Ce n'est pas non plus qu'un roman sur la seconde guerre mondiale, les rafles ou le sort des juifs.
Non, la place centrale de ce roman, selon moi, c'est l'humain. La psychologie de chaque personnage est ciselée et c'est leur rage de continuer à vivre malgré tous les aléas qui les rend fort Pour l'un se sera ce fameux roman qu'il doit écrire coûte que coûte, pour l'autre sa femme adorée et son enfant qui l'attend. Pour Suzanne c'est la résistance. Et que dire de Pedro, boulanger enfermé dans son pétrin, qui a déjà perdu une guerre et qui continue à vivre malgré tout.
L'écriture est très fluide, poétique. Les personnages sont singuliers et leurs émotions si bien décrites qu'ils deviennent vivants et profonds.
Un très beau roman sur l'histoire d'un roman, mais pas que !
Extrait :
"Pourquoi écrire dans l'absurdité de ce camp ? Qui lira Les Sables savants ? Ces feuillets auront-ils un jour des lecteurs ? Peut-être s'envoleront-ils sur les berges de l'Oder lorsque notre petit monde sera englouti sous des années d'attente vaine. Peu importe. J'ai juste envie de le ramener à Suzanne, comme un gosse ramène un bouquet de fleurs des champs à sa chérie. Là, ce sont des fleurs de champs de bataille. Des chardons. Elle se moquera de moi comme elle aime le faire. C'est sa façon à elle d'être pudique.

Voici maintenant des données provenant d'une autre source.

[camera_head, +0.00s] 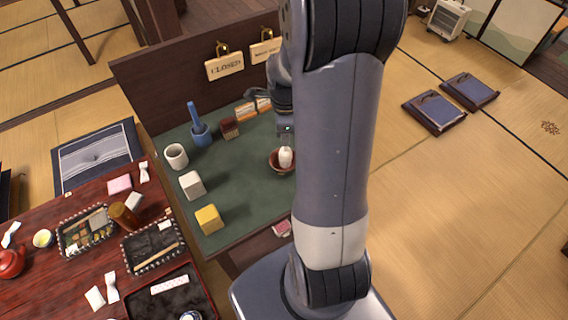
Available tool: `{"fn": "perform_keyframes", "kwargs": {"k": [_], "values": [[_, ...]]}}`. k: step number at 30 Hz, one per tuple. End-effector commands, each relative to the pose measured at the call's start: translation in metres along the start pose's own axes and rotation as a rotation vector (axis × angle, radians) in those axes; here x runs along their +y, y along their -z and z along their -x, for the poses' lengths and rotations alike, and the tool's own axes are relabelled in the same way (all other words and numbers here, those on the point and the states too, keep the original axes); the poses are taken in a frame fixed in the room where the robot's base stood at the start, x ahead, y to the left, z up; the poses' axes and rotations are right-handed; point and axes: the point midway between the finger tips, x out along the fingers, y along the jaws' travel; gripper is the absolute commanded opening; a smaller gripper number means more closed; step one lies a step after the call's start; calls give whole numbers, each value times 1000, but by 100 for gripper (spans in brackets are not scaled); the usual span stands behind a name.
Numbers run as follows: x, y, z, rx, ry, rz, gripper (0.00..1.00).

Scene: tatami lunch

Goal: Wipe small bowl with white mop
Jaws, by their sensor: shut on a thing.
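The small bowl (274,164) is reddish-brown and sits on the green mat of the side table, partly hidden by my arm. A white piece (286,157), which looks like the white mop's head, is in or just over the bowl; contact with its inside is hard to tell. My gripper (286,143) points down above the bowl, shut on the white mop. The fingers are small and mostly hidden behind my arm.
The green table top (235,185) also carries a white cup (176,156), a blue pestle-like tool in a blue cup (201,134), a white block (191,184), a yellow block (209,219) and a brown block (229,127). A dark panel with hanging signs (224,66) stands behind. The mat's middle is clear.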

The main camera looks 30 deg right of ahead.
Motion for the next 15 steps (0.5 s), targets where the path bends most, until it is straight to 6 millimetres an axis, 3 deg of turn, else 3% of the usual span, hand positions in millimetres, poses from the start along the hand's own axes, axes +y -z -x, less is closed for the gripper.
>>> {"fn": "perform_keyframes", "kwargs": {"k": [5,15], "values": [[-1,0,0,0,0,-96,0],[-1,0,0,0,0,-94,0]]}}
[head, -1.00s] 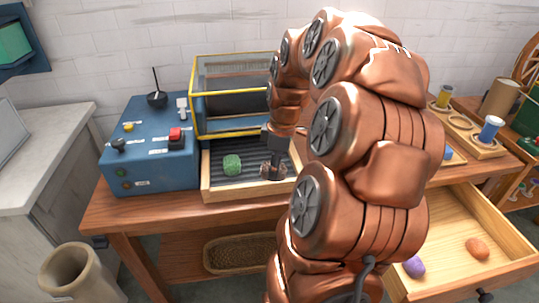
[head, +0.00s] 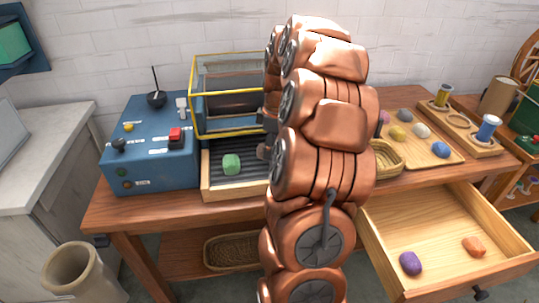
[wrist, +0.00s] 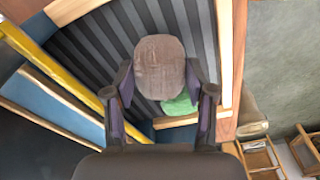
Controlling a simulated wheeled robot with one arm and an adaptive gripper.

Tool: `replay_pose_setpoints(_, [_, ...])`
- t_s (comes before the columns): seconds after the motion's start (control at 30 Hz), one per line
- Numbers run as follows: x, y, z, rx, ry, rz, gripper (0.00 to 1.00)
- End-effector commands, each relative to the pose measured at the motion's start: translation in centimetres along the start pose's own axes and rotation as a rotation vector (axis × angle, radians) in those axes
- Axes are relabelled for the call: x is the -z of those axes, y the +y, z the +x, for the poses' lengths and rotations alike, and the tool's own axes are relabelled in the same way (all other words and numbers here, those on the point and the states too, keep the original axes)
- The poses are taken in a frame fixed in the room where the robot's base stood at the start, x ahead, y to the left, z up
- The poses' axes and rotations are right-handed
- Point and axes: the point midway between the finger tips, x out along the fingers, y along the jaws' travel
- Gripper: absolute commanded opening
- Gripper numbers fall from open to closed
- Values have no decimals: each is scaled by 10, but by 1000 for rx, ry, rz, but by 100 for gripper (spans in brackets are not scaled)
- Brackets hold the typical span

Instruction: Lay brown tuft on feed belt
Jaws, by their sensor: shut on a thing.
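The brown tuft (wrist: 159,68) is a grey-brown lump between the two fingers of my gripper (wrist: 159,84) in the wrist view. My gripper is shut on it, over the feed belt (wrist: 100,45); I cannot tell whether the tuft touches the belt. A green tuft (wrist: 180,104) lies on the belt just beyond the fingers. In the head view the belt (head: 220,148) is a dark ribbed bed in a wooden frame, with the green tuft (head: 231,164) on it. There my arm hides the brown tuft and nearly all of my gripper.
A yellow-edged clear guard (head: 228,58) stands behind the belt. A blue control box (head: 150,150) is at its left. At right are a small basket (head: 386,158), a tray (head: 440,158) of several tufts, and an open drawer (head: 440,245) with a purple and an orange tuft.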

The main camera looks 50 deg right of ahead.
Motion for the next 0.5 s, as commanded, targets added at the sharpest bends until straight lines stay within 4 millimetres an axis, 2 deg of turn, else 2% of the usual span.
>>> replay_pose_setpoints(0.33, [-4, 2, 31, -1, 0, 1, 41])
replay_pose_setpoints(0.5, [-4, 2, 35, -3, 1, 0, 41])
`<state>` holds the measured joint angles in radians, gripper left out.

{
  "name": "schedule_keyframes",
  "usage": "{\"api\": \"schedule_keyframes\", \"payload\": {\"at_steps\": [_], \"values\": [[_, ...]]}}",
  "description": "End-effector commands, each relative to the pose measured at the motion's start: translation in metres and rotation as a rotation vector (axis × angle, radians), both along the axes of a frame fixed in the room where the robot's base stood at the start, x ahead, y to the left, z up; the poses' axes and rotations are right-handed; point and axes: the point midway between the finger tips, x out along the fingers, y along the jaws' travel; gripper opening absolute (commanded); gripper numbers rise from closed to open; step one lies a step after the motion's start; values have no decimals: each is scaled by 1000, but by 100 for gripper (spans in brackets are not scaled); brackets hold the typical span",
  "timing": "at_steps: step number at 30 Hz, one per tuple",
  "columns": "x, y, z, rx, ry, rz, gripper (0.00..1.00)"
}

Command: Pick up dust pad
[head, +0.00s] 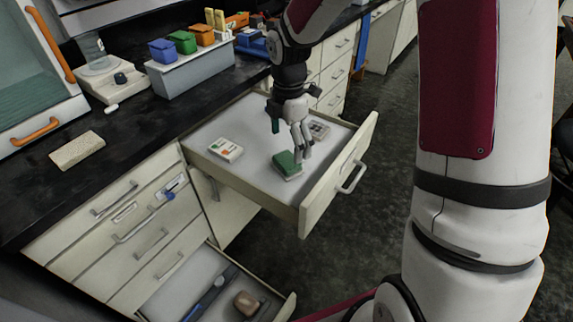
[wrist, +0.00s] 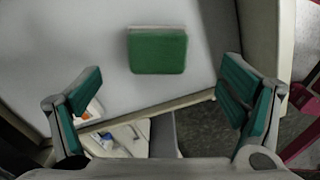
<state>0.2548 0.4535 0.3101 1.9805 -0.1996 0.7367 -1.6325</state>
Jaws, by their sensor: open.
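A green-topped pad with a pale base (head: 287,163), which looks like the dust pad, lies flat in the open upper drawer (head: 240,185). In the wrist view the green pad (wrist: 158,52) lies at the upper middle, on the pale drawer floor. My gripper (head: 290,143) is over the drawer, pointing down, close above the pad. In the wrist view my gripper (wrist: 160,92) has its two green-lined fingers wide apart and nothing between them. The pad lies beyond the fingertips, roughly centred between them. I cannot tell the exact height gap.
A white box with coloured marks (head: 225,150) lies left in the drawer; another small item (head: 318,130) lies behind my fingers. The drawer front (head: 335,180) rises at the right. A lower drawer (head: 180,290) is also open. A beige block (head: 77,150) lies on the black counter.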

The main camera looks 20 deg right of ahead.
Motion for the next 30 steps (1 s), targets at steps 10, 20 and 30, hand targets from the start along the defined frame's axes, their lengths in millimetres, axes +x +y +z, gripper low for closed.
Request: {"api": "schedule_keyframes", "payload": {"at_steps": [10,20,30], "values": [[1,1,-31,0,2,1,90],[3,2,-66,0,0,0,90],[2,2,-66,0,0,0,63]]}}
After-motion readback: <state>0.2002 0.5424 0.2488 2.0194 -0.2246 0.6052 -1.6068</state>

- Mon chéri, voilà, tu reviens de captivité et la seule chose que tu es capable de me ramener c'est un roman. Ne me dis pas que, même là-bas, tu pensais au Grand Prix ?
- Si, mon Amour.
- Et tu pensais plus au Grand Prix qu'à moi.
- Oui, mon Amour.
Je la prendrai dans mes bras, je l'étoufferai, je sentirais chacune de ses côtes, de ses vertèbres, de ses hanches, je l'enfoncerai en moi, je me perdrai en elle, je me couvrirai de ses cheveux, je la respirerai, je me l'incrusterai à vie."